Justifications for plea bargaining
Despite the aforementioned critiques, plea bargains are not all bad. For instance, prosecutors can use them to advance a case involving organized crime, gathering information about larger actors by offering deals to lower level actors. And, as MTIP Legal Director Caiti Carpenter explained, plea bargains can provide good deals to defendants facing a large sentence by giving them a platform to negotiate their sentence.
“I think they can be helpful and hurtful at the same time,” Carpenter said. “I think for that people that actually did commit the crime,it is necessary to have a meaningful ability to negotiate.”
For example, defendants may have responsibilities like a child, job, or housing that they may lose if they wait for trial in a jail cell, and “pleading out” may be a more favorable circumstance.
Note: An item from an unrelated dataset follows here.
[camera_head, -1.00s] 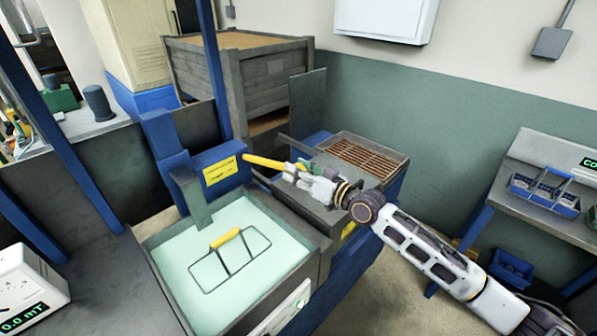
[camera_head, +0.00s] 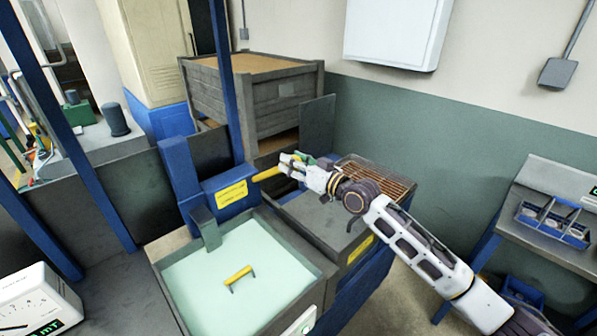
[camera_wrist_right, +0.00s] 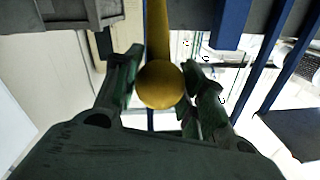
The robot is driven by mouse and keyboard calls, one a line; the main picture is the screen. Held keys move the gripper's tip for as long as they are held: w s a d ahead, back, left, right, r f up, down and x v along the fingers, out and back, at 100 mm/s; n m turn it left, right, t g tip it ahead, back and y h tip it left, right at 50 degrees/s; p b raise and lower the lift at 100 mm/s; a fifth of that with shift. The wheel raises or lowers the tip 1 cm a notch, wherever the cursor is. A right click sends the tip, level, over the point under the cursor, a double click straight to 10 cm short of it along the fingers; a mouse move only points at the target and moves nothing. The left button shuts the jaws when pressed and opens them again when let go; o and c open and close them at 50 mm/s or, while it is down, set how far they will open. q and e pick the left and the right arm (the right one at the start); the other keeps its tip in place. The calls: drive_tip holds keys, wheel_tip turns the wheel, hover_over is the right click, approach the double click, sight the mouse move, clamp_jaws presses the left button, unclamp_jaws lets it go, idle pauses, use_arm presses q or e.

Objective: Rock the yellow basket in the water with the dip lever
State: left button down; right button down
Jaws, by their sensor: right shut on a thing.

“I do think that people who are innocent plead guilty because they weigh the cost benefit and say, ‘This makes more sense in the present moment,’” Carpenter said. That’s a problem with our system.”
Ultimately, Carpenter agrees with courts that plea bargains are an essential part of our criminal legal system, but they are not always used appropriately. She said it is incredibly common that somebody innocent will take a plea bargain. Ultimately, they are more of a practical reality.
Benjamin Franklin once wrote, “It is better 100 guilty persons should escape than that one innocent person should suffer.”
But to Carpenter, “That’s not how the system works. We are a system of efficiency, more often than not.”
Complete rid of plea bargaining in the system is commonly agreed to be unlikely. It is unlikely plea bargain will ever fully be eliminated from the system. But most ideas for reforming plea bargains center around two options: (1) make plea bargaining more transparent and accountable or (2) make them less common and trials more attainable.
Some states have safeguards in place to address common concerns. In Connecticut, judges mediate plea bargains to offer guidance on the merits of the proposed deal, and in states like Texas and North Carolina, both sides share the evidence of the case before a plea bargain is made.
In Philadelphia, bench trials—trials where the judge takes the place of a jury—are making trials faster but still upholding the burden of proof.
In 2015, 72% of defendants in Philadelphia pled guilty opposed to the national federal percentage of 97%; 15% bench trial.